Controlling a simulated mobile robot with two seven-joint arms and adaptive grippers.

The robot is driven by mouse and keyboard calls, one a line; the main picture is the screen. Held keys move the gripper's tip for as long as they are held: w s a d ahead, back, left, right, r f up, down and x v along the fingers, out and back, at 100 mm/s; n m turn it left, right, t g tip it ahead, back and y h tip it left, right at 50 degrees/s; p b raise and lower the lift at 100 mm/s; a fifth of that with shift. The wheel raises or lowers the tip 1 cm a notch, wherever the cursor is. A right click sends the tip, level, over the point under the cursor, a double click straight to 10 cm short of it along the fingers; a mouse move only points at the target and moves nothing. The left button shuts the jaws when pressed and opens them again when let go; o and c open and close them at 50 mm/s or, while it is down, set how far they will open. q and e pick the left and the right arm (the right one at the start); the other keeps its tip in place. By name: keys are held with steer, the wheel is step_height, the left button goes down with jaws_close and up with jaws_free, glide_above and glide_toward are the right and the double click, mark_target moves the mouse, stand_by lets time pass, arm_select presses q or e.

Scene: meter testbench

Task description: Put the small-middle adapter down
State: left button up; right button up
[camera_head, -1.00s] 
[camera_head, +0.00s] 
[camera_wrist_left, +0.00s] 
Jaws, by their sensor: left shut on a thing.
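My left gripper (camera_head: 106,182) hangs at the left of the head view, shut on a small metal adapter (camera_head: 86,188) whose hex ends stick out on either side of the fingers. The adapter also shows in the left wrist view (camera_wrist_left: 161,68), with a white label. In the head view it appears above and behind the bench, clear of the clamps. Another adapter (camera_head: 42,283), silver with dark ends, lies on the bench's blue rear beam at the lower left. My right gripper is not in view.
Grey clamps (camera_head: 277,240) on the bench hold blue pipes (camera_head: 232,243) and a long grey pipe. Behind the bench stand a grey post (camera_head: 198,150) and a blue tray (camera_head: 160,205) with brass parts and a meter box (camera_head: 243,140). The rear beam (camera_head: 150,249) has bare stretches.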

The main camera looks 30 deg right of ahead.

* * *

THE PROBLEM: From the data above, copy each line that holds "ahead".

OUTPUT FOR THIS EXERCISE:
The robot is driven by mouse and keyboard calls, one a line; the main picture is the screen. Held keys move the gripper's tip for as long as they are held: w s a d ahead, back, left, right, r f up, down and x v along the fingers, out and back, at 100 mm/s; n m turn it left, right, t g tip it ahead, back and y h tip it left, right at 50 degrees/s; p b raise and lower the lift at 100 mm/s; a fifth of that with shift. The wheel raises or lowers the tip 1 cm a notch, wherever the cursor is. A right click sends the tip, level, over the point under the cursor, a double click straight to 10 cm short of it along the fingers; a mouse move only points at the target and moves nothing. The left button shuts the jaws when pressed and opens them again when let go; o and c open and close them at 50 mm/s or, while it is down, set how far they will open. q and e pick the left and the right arm (the right one at the start); the other keeps its tip in place. By name: keys are held with steer, the wheel is step_height, the left button goes down with jaws_close and up with jaws_free, glide_above and glide_toward are the right and the double click, mark_target moves the mouse, stand_by lets time pass, arm_select presses q or e.
The main camera looks 30 deg right of ahead.

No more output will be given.